South Korean President Yoon Suk-yeol recently launched a drive to recruit migrants to fill gaps in the country’s economy, with a record 165,000 unskilled worker visas issued this year. The pool of young South Korean manual workers is slimming due to two major factors: The country’s low birthrate and young people’s understandable preference for high-paying, comfortable office work. Despite Yoon’s rhetoric and the increasing number of visas issued, South Korean migrant labor policy shows no meaningful shift in approach. The sectors that labor migrants can work in are limited, visas are tied to their employers, and virtually no help with their integration into society is offered. 

Both South Korean policymakers and employers see foreign workers in the logic of mathematical formulas. Quotas are set for the year for each industry, and this share of temporary foreign workers is assumed to be all that is needed to shore up South Korean businesses against the decline in the working-age population. The lack of flexibility provided by the current policy, which binds workers to their employers, incentivizes migrants to work illegally so they can change workplaces at will to seek higher wages and better working conditions. 

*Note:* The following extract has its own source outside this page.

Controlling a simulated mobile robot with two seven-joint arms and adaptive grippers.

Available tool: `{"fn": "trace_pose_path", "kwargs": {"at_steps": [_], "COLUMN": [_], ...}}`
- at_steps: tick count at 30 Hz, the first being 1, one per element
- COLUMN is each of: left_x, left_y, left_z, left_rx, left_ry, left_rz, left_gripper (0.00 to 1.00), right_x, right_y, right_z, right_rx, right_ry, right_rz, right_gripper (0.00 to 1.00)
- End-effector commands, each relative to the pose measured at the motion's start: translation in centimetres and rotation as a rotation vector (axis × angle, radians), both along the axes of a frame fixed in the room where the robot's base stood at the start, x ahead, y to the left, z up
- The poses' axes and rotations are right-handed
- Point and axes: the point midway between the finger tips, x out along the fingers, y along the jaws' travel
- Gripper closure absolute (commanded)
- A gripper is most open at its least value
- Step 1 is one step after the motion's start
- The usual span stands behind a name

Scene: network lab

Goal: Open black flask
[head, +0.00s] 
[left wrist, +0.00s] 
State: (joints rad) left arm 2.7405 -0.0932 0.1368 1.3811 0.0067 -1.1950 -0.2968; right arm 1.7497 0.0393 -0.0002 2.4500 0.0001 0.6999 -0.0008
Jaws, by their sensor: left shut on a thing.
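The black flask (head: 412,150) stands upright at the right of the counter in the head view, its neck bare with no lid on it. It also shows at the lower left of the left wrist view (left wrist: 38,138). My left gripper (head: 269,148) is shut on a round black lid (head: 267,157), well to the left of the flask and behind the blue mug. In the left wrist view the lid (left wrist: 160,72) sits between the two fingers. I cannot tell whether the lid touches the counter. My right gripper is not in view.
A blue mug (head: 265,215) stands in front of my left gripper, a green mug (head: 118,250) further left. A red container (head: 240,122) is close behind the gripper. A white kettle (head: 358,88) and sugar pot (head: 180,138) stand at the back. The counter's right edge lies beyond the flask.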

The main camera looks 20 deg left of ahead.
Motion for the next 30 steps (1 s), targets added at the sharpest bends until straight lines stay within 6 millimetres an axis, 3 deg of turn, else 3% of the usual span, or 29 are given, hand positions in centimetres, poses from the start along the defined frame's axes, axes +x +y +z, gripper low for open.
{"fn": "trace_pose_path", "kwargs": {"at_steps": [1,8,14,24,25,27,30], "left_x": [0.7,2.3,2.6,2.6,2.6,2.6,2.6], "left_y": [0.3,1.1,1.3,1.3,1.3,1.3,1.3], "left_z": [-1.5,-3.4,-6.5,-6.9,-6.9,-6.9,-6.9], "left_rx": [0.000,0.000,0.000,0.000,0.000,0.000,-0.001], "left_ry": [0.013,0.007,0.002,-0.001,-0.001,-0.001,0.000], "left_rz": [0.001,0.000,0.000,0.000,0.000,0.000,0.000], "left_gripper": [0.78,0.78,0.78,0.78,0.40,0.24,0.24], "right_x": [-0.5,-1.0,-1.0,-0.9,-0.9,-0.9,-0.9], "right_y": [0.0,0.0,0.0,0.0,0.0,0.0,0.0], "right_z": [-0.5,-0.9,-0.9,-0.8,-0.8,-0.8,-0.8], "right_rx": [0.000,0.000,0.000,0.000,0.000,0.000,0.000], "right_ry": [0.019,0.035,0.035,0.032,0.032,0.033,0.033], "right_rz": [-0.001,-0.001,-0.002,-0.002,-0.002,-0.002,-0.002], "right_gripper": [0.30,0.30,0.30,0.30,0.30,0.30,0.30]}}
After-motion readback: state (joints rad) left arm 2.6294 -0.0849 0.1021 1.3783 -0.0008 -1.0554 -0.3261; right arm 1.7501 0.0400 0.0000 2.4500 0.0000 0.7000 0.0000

The proportion of migrants who were undocumented last year stood at 17.8 percent and has been growing in absolute numbers and percentage terms since 2012. Rather than recognizing that undocumented workers are sustaining crucial sectors of the economy and are often choosing to flee poor working conditions, the Yoon administration is wrapping up a two-month spring crackdown aimed at deporting such migrants.

In 2020, the previous Moon Jae-in administration toughened requirements for the F-2 visa, which grants permanent residency. This visa allows workers to work in any sector of the economy and frees them from the need for an employer to sponsor their residency. 

However, the F-2 visa points system reflects an almost Trumpian understanding of the best immigrants as highly-educated and highly-paid. Immigrants receive more points if they make a high salary, have a high level of education, and are under 30. The permanent residency points system is geared to deny long-term lives in South Korea to the very workers that businesses demonstrate they need: low-wage workers with experience and language skills gained through years working in-country. 

Ironically, the requirements for permanent residency are precisely the kinds of conditions that would foment an anti-immigrant backlash amid young South Korean voters, who are sensitive to intense competition for a limited number of well-paying, stable jobs. Despite this contradiction, the Yoon administration has done nothing to walk back his predecessor’s changes to the visa system.

South Korea’s economy is defined by an extreme gap in productivity and average income between successful conglomerates and struggling small enterprises. Conglomerates exploit their bargaining power to squeeze their smaller suppliers, who then seek to reduce costs by hiring cheaper foreign labor and cutting corners on safety standards. The battery manufacturer Aricell where the fire erupted was one of these small suppliers, with roughly 50 full-time employees.

Immigrants to South Korea, like most migrant workers in the world, are taking the dangerous, poorly-paid work that the native-born do not want to do. Too often, they end up sacrificing their lives in factory fires or freezing to death on farms. Unlike much of the developed world, many of those who have worked for years in South Korea have no clear path to a rewarding, free life in their adopted homeland.